"Compelling . . . a valuable and fascinating political record of the turbulent birth of modern India and Pakistan." — Chicago Tribune In 1835, Lord Macaulay, in his
Minute on Indian Education, had prophesied that the eventual self-rule of India would be "the proudest day in British history." And yet when independence came on the stroke of midnight of August 14, 1947, events unfolded with a violence that shocked the world: entire trainloads of Muslim and Hindu refugees were slaughtered on their flight to safety — not by the British, but by each other. Macaulay's dream had become a flawed and bloody reality.
The Proudest Day is a riveting account of the end of the Raj, the most romantic of all the great empires.

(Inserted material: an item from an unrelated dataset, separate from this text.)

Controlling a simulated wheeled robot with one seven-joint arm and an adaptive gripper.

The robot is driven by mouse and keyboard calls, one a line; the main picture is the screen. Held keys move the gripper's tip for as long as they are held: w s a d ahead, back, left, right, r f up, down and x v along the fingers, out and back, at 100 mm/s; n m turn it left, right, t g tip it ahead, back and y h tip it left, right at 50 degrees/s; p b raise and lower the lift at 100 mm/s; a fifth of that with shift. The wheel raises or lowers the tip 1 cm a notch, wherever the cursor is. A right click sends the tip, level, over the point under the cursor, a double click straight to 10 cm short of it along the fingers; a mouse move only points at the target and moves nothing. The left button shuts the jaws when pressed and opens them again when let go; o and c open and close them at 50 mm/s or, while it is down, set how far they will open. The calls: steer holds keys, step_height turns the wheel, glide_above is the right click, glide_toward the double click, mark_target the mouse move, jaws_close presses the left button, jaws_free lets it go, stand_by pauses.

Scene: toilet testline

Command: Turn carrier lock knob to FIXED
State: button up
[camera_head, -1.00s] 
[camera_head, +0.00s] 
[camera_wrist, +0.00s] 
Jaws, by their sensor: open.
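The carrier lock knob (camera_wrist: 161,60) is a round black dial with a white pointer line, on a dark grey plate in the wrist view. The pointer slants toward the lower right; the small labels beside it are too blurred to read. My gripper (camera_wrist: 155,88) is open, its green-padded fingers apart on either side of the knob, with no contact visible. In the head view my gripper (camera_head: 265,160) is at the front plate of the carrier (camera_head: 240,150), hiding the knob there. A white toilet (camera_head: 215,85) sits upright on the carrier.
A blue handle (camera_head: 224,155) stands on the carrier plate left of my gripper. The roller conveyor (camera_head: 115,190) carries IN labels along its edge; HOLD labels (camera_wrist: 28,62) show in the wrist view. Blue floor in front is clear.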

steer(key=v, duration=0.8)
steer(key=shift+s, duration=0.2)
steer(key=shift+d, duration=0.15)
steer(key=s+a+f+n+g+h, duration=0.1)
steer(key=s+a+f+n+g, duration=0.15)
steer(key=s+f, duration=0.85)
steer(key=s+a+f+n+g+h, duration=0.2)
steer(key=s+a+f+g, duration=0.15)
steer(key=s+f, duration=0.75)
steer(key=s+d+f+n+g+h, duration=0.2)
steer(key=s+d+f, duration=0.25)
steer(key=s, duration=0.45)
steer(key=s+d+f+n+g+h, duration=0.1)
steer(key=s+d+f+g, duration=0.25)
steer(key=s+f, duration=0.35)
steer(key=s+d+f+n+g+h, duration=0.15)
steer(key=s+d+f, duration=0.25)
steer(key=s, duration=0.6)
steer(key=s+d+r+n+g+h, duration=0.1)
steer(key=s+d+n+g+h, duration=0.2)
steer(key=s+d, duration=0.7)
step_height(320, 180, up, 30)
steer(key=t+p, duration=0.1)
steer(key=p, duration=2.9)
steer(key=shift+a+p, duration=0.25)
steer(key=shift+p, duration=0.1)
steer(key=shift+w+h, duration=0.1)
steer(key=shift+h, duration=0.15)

Anthony Read and David Fisher tell the whole epic story in compelling and colorful detail from its beginnings more than a century earlier; their powerful narrative takes a fresh look at many of the events and personalities involved, especially the three charismatic giants — Gandhi, Nehru, and Jinnah — who dominated the final, increasingly bitter thirty years. Meanwhile, a succession of British politicians and viceroys veered wildly between liberalism and repression until the Raj became a powder keg, wanting only a match.
- "Sheds some much-needed light on the dark forces that propelled India into its latest crisis, and on what that may mean for the future. . . . [S]hould be required reading." — New York Times Book Review
- "A stirring achievement." — Kirkus Reviews
The Proudest Day is the seventh book by Anthony Read and David Fisher. Among their acclaimed works are The Deadly Embrace and The Fall of Berlin. Both authors live in England.